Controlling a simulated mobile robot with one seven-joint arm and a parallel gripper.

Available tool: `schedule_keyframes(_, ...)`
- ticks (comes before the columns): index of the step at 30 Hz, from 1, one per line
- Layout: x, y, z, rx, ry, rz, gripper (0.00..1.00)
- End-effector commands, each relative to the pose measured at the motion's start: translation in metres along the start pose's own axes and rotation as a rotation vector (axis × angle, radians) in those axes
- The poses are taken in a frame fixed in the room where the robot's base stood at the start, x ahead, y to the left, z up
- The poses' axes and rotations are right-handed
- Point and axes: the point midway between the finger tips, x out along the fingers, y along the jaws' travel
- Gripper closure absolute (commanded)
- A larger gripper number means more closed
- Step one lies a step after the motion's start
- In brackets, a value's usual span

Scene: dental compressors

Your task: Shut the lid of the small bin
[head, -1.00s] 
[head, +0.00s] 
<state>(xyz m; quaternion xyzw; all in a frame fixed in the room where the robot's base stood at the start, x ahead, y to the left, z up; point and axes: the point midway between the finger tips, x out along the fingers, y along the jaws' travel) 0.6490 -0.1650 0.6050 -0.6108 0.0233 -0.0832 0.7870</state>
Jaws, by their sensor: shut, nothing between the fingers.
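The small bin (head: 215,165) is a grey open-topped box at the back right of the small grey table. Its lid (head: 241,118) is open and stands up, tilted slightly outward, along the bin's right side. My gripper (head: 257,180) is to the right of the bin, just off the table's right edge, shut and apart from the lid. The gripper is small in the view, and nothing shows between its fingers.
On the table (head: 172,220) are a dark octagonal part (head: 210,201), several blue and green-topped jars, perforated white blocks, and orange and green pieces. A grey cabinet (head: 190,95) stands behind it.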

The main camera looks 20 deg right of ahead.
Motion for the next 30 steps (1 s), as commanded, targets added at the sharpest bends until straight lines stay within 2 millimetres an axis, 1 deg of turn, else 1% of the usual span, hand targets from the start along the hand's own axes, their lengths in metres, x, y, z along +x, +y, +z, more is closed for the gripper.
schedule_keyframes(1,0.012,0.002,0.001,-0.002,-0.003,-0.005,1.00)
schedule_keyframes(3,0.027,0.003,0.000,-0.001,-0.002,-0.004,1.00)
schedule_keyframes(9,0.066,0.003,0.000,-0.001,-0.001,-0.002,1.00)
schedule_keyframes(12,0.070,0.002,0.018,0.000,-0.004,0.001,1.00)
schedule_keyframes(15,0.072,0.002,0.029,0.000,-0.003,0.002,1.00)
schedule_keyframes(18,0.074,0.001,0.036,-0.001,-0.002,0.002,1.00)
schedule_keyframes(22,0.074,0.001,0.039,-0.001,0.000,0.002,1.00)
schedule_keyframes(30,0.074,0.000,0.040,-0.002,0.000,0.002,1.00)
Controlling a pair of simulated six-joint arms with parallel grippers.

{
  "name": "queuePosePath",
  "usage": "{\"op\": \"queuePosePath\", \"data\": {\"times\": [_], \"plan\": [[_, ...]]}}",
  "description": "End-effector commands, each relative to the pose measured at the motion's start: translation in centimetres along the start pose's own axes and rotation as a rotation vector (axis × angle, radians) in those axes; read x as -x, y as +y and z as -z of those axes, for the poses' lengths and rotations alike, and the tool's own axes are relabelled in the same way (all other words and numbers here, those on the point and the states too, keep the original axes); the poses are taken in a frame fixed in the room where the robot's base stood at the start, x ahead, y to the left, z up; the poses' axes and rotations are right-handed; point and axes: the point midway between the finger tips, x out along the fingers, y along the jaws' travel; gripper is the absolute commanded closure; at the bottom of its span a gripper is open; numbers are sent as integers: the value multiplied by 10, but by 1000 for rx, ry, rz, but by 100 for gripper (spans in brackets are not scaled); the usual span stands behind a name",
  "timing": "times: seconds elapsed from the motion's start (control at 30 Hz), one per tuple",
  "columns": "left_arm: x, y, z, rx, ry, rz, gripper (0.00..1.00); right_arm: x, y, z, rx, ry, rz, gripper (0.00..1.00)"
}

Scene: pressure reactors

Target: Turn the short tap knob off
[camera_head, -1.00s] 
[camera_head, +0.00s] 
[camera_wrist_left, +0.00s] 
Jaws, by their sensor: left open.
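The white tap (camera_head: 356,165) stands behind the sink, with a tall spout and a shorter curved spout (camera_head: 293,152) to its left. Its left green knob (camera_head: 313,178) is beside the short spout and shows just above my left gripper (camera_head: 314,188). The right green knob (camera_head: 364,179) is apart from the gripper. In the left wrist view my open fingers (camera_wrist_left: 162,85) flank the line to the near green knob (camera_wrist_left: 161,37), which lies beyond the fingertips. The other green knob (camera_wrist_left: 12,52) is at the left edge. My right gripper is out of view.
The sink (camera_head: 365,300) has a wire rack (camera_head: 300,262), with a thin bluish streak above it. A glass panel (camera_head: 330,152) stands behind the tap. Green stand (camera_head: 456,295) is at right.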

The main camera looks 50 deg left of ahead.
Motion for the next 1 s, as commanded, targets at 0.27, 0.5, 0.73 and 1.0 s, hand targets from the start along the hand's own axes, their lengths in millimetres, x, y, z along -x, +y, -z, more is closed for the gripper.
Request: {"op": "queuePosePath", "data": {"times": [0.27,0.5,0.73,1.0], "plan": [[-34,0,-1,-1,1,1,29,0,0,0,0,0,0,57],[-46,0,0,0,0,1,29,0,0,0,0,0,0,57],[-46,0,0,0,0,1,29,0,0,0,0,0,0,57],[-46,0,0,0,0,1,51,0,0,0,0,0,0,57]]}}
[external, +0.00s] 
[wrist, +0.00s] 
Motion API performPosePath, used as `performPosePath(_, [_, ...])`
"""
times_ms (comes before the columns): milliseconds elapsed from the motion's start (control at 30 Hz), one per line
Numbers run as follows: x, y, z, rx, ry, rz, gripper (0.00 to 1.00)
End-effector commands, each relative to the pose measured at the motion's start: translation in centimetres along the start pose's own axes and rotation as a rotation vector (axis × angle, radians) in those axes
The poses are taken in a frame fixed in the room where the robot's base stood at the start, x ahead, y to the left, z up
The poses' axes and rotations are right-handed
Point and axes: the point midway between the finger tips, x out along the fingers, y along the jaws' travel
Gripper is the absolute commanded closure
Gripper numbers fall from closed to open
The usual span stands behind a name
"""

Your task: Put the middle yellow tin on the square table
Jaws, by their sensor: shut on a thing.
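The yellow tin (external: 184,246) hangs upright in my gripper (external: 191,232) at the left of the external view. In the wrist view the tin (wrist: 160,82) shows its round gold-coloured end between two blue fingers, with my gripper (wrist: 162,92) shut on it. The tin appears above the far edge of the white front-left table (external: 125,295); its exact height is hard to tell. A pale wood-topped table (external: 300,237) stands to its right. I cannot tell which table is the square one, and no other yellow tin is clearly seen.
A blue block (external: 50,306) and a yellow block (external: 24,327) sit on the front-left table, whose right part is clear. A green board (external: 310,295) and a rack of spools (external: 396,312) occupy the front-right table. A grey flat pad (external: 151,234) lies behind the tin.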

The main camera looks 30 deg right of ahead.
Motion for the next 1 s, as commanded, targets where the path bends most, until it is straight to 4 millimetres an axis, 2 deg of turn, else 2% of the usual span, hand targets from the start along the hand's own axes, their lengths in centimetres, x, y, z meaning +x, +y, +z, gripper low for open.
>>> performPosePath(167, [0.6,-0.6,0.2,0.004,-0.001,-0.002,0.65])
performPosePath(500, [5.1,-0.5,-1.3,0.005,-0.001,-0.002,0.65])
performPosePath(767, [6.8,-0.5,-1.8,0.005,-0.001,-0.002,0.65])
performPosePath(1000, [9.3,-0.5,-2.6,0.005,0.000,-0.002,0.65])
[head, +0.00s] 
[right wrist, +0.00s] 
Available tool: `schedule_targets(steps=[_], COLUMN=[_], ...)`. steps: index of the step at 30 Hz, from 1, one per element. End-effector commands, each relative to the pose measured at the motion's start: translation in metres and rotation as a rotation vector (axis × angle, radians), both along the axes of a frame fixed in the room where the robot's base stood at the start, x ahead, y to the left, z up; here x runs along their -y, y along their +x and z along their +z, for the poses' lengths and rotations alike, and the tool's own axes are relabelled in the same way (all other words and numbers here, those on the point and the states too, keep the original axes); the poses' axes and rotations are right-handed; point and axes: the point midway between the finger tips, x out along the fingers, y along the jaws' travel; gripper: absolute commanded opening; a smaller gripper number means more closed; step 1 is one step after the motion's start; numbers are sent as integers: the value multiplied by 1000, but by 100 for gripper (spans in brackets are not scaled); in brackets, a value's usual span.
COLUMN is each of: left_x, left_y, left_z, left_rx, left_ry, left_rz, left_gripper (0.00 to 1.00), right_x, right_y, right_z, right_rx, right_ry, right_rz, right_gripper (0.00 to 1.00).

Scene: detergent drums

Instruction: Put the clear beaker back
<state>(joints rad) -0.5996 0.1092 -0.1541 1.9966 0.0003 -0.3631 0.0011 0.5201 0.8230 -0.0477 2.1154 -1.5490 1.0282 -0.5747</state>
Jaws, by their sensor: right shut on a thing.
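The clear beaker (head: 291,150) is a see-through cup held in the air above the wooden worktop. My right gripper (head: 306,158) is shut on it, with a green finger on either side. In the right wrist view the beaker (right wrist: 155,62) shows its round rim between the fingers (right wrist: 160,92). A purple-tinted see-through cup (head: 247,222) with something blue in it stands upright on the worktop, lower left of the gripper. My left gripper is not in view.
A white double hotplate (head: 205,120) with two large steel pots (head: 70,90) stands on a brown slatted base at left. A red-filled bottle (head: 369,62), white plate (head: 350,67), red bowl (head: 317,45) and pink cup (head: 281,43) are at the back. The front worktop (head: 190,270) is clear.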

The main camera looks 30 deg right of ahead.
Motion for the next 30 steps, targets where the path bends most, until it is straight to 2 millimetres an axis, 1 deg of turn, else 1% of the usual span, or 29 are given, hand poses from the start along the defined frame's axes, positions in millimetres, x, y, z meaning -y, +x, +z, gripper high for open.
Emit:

■ ■ ■ ■ ■

The exercise –
Above are the records. Print exactly, and only, the lines from the line with "- The poses are" to the line with "The main camera looks 20 deg right of ahead.", both inclusive.

Written answer –
- The poses are taken in a frame fixed in the room where the robot's base stood at the start, x ahead, y to the left, z up
- The poses' axes and rotations are right-handed
- Point and axes: the point midway between the finger tips, x out along the fingers, y along the jaws' travel
- Gripper closure absolute (commanded)
- A larger gripper number means more closed
- Step one lies a step after the motion's start
- In brackets, a value's usual span

Scene: dental compressors

Your task: Shut the lid of the small bin
[head, -1.00s] 
[head, +0.00s] 
<state>(xyz m; quaternion xyzw; all in a frame fixed in the room where the robot's base stood at the start, x ahead, y to the left, z up; point and axes: the point midway between the finger tips, x out along the fingers, y along the jaws' travel) 0.6490 -0.1650 0.6050 -0.6108 0.0233 -0.0832 0.7870</state>
Jaws, by their sensor: shut, nothing between the fingers.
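The small bin (head: 215,165) is a grey open-topped box at the back right of the small grey table. Its lid (head: 241,118) is open and stands up, tilted slightly outward, along the bin's right side. My gripper (head: 257,180) is to the right of the bin, just off the table's right edge, shut and apart from the lid. The gripper is small in the view, and nothing shows between its fingers.
On the table (head: 172,220) are a dark octagonal part (head: 210,201), several blue and green-topped jars, perforated white blocks, and orange and green pieces. A grey cabinet (head: 190,95) stands behind it.

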The main camera looks 20 deg right of ahead.

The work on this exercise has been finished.